Every once in a while, I’m confronted with issues brought to my attention in the world of Marketing and Advertising that are worth sharing with my creative community.
As a creative fotographer who uses an arsenal of foto editing tools like Gimp and/or Photoshop for creative pieces, the Ethics of Photography may not affect me much in this genre.
However, in the area of studio fotography in which some of you may have the opportunity to work with models, whether on a professional or amateur level, this information may cause you to “pause” before opening up your beloved Photoshop.
In recent months, the Advertising industry has been faced with issues that fall under the elements of “Truth in Advertising, Transparency and Advertising Ethics.” Regardless of what you call it, it boils down to one basic principle: “Honesty”.
Q: When one uses Photoshop to enhance a model for advertising, are we being truthful to those we sell our product to?
A: No. We are “selling a visual” of what we would like our product to do for you. As to whether that product can yield the desired result in the ad is another issue. As a result, the issue of “Truth in Advertising” becomes a cause of concern.
Q: How does it affect Consumer choices?
A: YES, it affects the choices we make. As visual people, we want the end result of any product we buy to resemble what the “packaging” looks like or offers; whether it is blonder hair, cleaner clothing or better tasting beer. Visual choices, or “impulse buys” take up a big part of our income annually; are they based on lies? For more information and statistics on Impulse buying check out: http://betabait.com/the-impulse-shopping-fact-sheet/
Q: Does it affect the way we perceive role-models and affect young children?
A: One of the biggest concerns in media is the issue of body image. With Sports Illustrated featuring the beautiful Ashley Graham on its cover to bring awareness to this revolution, other issues have risen to the forefront questioning the use of Photoshop.
Some organizations want to ban the use of Photoshop entirely, while others are calling for studies on the use of “Photo Shopping” of Models in advertising and the effect it has on children’s body image issues.
Some of the items on the table for discussion in the industry are adopting some sort of “Ethical Standards” for the industry. One of the standards is to discourage the “photo shopping” of images to make models appear “thinner”.
However, there is a problem with that statement alone. When we think of “thinner” the media automatically assumes “thinner” is good for women. But if you want “bigger”, you want your subject to be a man.

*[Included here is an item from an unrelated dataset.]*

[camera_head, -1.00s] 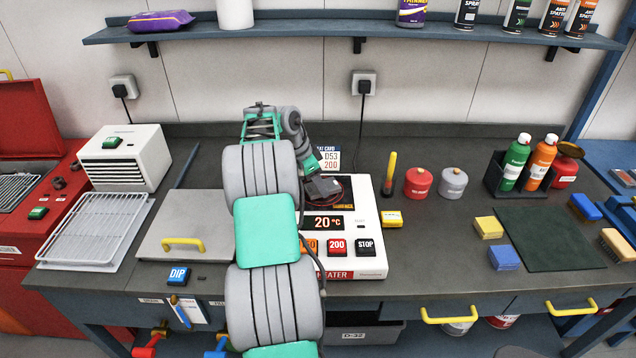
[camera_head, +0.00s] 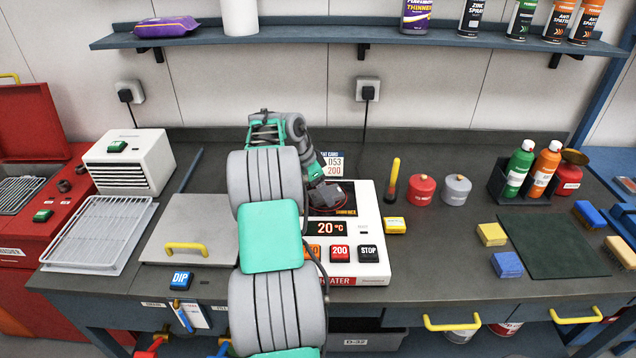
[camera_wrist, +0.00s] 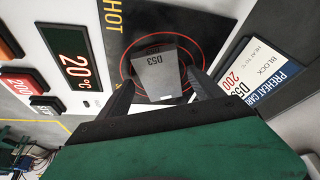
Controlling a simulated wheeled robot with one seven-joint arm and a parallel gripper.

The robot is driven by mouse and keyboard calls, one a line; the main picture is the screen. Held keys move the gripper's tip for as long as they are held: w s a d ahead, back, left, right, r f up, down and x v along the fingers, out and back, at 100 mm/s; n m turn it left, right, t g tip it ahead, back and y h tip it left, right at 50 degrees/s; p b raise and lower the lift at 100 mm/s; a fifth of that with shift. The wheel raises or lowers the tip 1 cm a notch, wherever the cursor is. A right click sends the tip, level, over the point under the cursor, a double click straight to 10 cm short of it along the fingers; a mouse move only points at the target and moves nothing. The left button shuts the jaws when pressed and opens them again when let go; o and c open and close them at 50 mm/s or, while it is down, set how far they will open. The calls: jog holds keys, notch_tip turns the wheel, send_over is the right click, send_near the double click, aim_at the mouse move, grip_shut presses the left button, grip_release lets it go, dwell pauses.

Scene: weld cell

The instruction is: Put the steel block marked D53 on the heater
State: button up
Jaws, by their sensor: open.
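The steel block marked D53 (camera_wrist: 158,76) is grey and sits over the red ring on the heater's dark hot plate (camera_wrist: 122,45) in the wrist view. My gripper (camera_wrist: 160,84) is open, with one finger on each side of the block. Small gaps seem to show beside it. I cannot tell for sure whether the block's underside touches the plate. In the head view the white heater (camera_head: 372,225) reads 20 °C, and my gripper (camera_head: 326,195) is over its plate. My arm hides the block and part of the heater there.
A preheat card (camera_head: 334,165) reading D53 and 200 stands behind the heater. A yellow-handled tool (camera_head: 393,180) and red (camera_head: 422,190) and grey (camera_head: 456,190) canisters stand to its right. A lidded dip tank (camera_head: 188,225) lies left. A green mat (camera_head: 555,245) is far right.

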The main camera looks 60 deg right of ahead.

Take the case of Justin Beiber and his Calvin Klein Ad below; clearly, bigger is better in this instance, but it is photoshopped.
(c) 2k15 Copyright Calvin Klien - Justin Bieber
Now let’s look at a Mark Wahlberg 1992 Calvin Ad that doesn’t use Photoshop-
(c) 1k92 Coyright Calvin Klien - Mark Wahlberg
How much is too much Photoshop and do I really need to use PS for EVERY picture I take?
For me, I’m going to err on the side of “balance”. I’m come from a school of film and woke up in a digital world after a hiatus from my craft. I am essentially anti-Photoshop for anything that is NOT creative. So my portraits of adult models that are taken in the studio are basically 98% - 100% Photoshop free. My floral fotography is 100% Photoshop Free, as I never saw a need to use PS on flora at all.
I take a great deal of pride when I see a foto and can add, “Photoshop NOT included.”
Is the “Death of Photoshop” on the horizon?
I pray not because I’m a creative soul, but for those who are the die-hard studio fotographers who make their income on portraits, weddings and newborn photography, the issue causes a moment of “pause”. Now is the time to “hone” your skills in ways that you never thought before and learn all that you can about composing “in” the camera.
I don’t think that Photoshop will ever be “dead”, nor should Adobe worry about its position in the Foto editing realm of software. Photoshop is here to stay because of its use in Graphic arts. But should we, as fotographers, be concerned of its over-use in the industry and how we sell our services? I’d say yes. I think this Ethical Issue is going to create a whole “New/OLD” type of Fotography. Let’s use the popular trend term and call it, “Organic”. Fotography.